By Jeff Gallatin
Voters will be able to pick from four experienced candidates for the three North Olmsted City Schools board of education seats on the November ballot.
All three incumbents, Joanne Dicarlo, Terry Groden and Tom Herbster ,filed for re-election. Former board member Chris Glassburn, who served on the board from 2006 to 2009, also filed to seek a return to the board.
Dicarlo, who having served on it since 1982 is the senior member of the board, said having four experienced candidates makes for a good race.
“It is an interesting equation, isn’t it?” she said. “We have three good incumbent members, and Chris Glassburn did a good job when he was on the board before.”
Dicarlo said she is running for the board for the same reasons she always has.
“I’ve said before at board meetings and elsewhere, but I care about the children and making sure they get the best education they can,” she said.
Dicarlo said continuing North Olmsted’s seven consecutive years of being ranked either “Excellent” or “Excellent With Distinction” in the annual state report card rankings is her top priority.
“Anytime you have that type of track record for seven years, your top priority has to be keeping that going,” she said.
Dicarlo said maintaining and upgrading district facilities is also a high priority for her.
“We’ve had already some upgrades with our energy savings program, which saves us a lot of money with its changes and allowed us to air-condition the high school.”
Groden, who is completing his first term, said he takes the job seriously, noting the only meeting he missed was for his father’s funeral. He said the district’s accomplishments are a team effort.
“The district has continued to flourish academically during this span and is on solid ground financially. That isn’t to say we don’t have challenges ahead, and I still want to be part of the leadership team to help the district navigate through those changes,” he said.
Groden also cited his work in dealing with educational issues at regional, state and federal levels.
“During my first term, I helped organize two education roundtables for school districts in Ohio’s 24th Senate district. This was an opportunity for school board members and administrators from approximately 20 local districts to meet with elected leaders at the state level to discuss our common concerns, ” he said.
“I have also authored several resolutions either in opposition to, or support of, proposed legislation that would affect our district, and testified on behalf of the North Olmsted City Schools in front of the House Education Committee, the Senate Education Committee and the Senate Finance Committee,” he said.

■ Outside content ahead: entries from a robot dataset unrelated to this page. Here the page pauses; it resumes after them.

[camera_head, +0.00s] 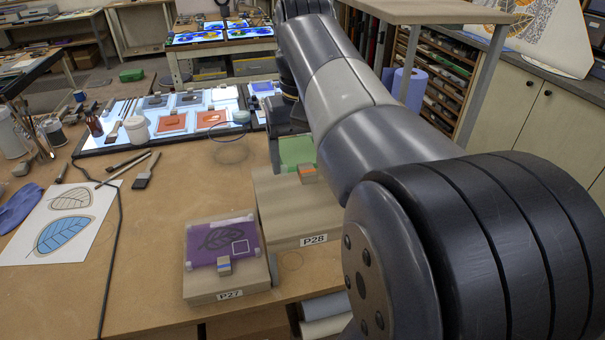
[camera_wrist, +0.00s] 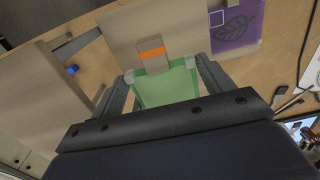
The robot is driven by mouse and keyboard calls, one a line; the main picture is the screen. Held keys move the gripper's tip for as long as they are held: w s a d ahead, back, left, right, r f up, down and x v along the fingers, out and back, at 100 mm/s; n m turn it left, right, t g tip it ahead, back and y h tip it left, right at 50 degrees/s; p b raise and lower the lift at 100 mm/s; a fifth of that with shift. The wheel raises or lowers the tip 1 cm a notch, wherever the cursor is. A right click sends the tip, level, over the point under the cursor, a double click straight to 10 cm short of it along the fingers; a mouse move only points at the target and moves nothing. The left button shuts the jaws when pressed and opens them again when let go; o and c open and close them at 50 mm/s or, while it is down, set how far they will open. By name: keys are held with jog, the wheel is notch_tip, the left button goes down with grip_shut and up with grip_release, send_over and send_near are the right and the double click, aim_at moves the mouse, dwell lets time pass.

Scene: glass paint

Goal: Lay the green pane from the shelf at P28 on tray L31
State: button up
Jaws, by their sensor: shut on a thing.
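The green pane (camera_head: 297,150) shows at the back of the P28 shelf (camera_head: 318,212), partly hidden behind my arm. It carries a small block with an orange band (camera_head: 308,173). In the wrist view the green pane (camera_wrist: 165,90) lies between the two fingers of my gripper (camera_wrist: 166,70), which is shut on its sides. The orange-banded block (camera_wrist: 151,53) points away from the wrist. I cannot tell whether the pane touches the shelf or is lifted. No label L31 can be read in either view.
The P27 stand (camera_head: 228,288) holds a purple pane (camera_head: 220,243) left of P28. A lit panel (camera_head: 95,138) with orange panes (camera_head: 172,122), a white jar (camera_head: 137,130) and brushes lies further back. The table's middle is mostly clear.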

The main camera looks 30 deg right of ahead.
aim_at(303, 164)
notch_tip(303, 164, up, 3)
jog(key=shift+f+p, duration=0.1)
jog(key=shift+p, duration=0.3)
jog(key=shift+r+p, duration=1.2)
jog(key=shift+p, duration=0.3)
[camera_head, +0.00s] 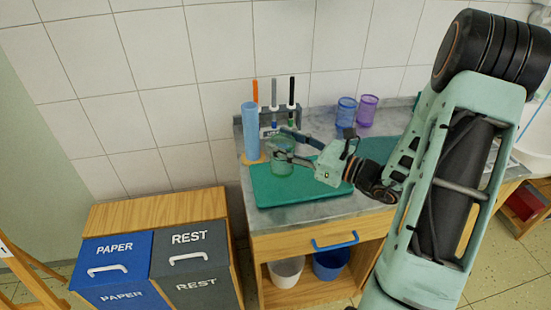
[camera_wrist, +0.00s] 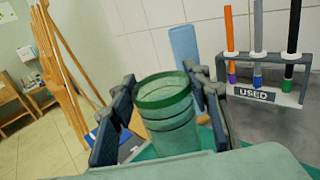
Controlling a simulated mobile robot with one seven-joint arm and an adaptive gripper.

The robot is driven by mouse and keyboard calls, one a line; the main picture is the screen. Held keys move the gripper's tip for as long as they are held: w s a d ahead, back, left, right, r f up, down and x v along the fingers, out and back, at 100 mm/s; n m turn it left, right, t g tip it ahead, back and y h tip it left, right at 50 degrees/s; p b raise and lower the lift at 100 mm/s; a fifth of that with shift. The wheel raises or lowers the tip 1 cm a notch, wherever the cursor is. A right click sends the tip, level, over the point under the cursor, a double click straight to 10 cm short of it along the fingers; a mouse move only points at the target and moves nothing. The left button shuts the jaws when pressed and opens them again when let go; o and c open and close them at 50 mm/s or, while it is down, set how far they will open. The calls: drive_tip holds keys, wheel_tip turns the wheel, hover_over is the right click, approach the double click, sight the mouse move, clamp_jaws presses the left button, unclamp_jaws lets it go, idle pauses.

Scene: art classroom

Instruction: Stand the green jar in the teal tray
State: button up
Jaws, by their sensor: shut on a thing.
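The green jar (camera_head: 282,157) is a see-through green cup, upright, over the left part of the teal tray (camera_head: 300,190). My gripper (camera_head: 289,148) reaches in from the right and is shut on the jar. In the wrist view the jar (camera_wrist: 166,108) sits between the two fingers (camera_wrist: 166,112), its open rim towards the top. The jar's base is partly hidden, so I cannot tell whether it touches the tray. The tray lies flat on the grey counter, and its right part is partly covered by my arm.
A blue cylinder (camera_head: 250,130) stands close behind the jar. A blue cup (camera_head: 346,112) and a purple cup (camera_head: 367,110) stand back right. Bins (camera_head: 190,262) are left of the counter.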

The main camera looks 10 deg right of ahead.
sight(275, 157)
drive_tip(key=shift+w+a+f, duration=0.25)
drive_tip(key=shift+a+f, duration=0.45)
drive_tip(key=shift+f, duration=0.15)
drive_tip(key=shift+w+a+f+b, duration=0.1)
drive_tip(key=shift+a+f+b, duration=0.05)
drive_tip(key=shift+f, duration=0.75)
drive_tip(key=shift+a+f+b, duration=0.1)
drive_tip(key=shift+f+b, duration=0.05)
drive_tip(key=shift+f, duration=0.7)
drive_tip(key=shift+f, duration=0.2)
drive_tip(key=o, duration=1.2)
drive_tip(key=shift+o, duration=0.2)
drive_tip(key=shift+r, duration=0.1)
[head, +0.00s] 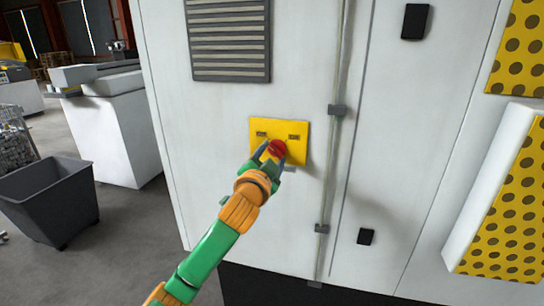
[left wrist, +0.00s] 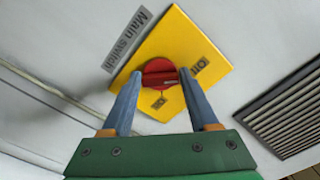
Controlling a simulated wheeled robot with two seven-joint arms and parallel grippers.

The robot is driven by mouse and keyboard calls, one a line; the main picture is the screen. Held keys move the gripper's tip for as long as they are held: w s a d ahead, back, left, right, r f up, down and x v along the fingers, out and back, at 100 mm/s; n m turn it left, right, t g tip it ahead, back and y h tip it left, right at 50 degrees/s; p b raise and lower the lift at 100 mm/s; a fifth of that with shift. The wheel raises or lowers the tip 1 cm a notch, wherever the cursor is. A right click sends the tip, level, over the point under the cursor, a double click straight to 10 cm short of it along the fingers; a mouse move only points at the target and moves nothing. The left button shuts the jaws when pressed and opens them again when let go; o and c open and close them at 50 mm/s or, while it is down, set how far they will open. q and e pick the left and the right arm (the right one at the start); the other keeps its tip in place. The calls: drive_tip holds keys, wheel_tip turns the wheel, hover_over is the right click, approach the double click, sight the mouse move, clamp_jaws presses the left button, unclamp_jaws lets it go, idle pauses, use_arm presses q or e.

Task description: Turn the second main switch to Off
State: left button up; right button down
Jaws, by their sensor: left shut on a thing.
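A yellow plate (head: 300,128) with a red switch knob (head: 278,148) is on the front of a tall white cabinet. It also shows close up in the left wrist view (left wrist: 185,35), tilted. My left gripper (head: 270,148) reaches up from below and is shut on the knob. In the left wrist view, one blue-grey finger touches each side of the red knob (left wrist: 160,72). A grey sign reading "Main switch" (left wrist: 126,38) is beside the plate. My right gripper is not in view.
A louvred vent (head: 228,40) is above the plate on the white cabinet (head: 220,110). A hinged door seam with grey hinges (head: 337,110) runs to the right. A yellow dotted panel (head: 508,215) juts out at far right. A dark bin (head: 50,200) stands on the floor at left.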

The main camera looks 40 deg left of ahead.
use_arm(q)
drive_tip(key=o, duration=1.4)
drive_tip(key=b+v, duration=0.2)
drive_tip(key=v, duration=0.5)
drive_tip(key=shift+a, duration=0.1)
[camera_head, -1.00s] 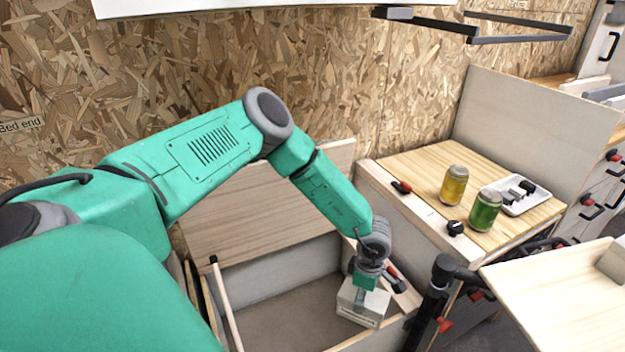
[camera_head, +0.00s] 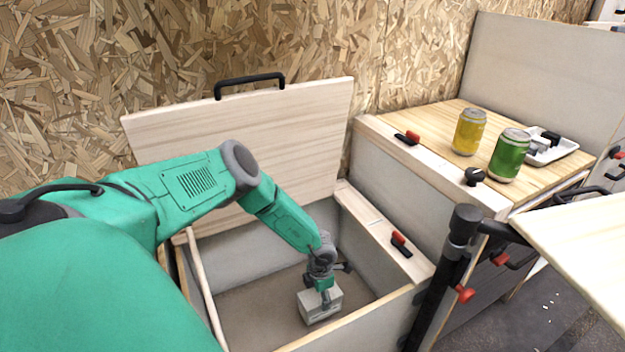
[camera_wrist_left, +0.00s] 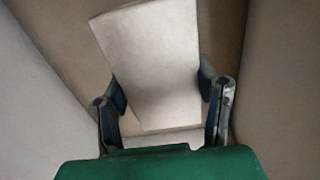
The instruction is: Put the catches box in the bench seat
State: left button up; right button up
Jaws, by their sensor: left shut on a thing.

Groden added he also has benefited from his work with the National School Board Association’s Federal Relations Network, “where I advocate on behalf of Northeast Ohio public school districts at the national level.”
Herbster said keeping a high level of contact with students, staff and the community remains his highest priority.
“Over the last 12 years during the different terms I’ve been on the board, I’ve been the most visible member of the board,” he said. “I’m in the schools at least twice a week and am involved in a wide range of activities in the district and the community.”
He noted he is available for contact during many issues, citing the board’s controversial decision to make school starting times earlier in the day.
Glassburn served on the board from 2006 to 2009 before choosing to not seek re-election and focus more time on his work as a staff member for Armond Budish in the Ohio Legislature.
“I want to stay here and I want to help make it so other people want to stay here or come here,” Glassburn said. “I think one of the things we need to do is reinvest in our facilities in the district.”
Glassburn said he also would like to change how the board operates.
“It’s different from when I was on the board,” he said. ‘They seem to meet a lot more, and there’s more discord on it. That’s something we need to change.”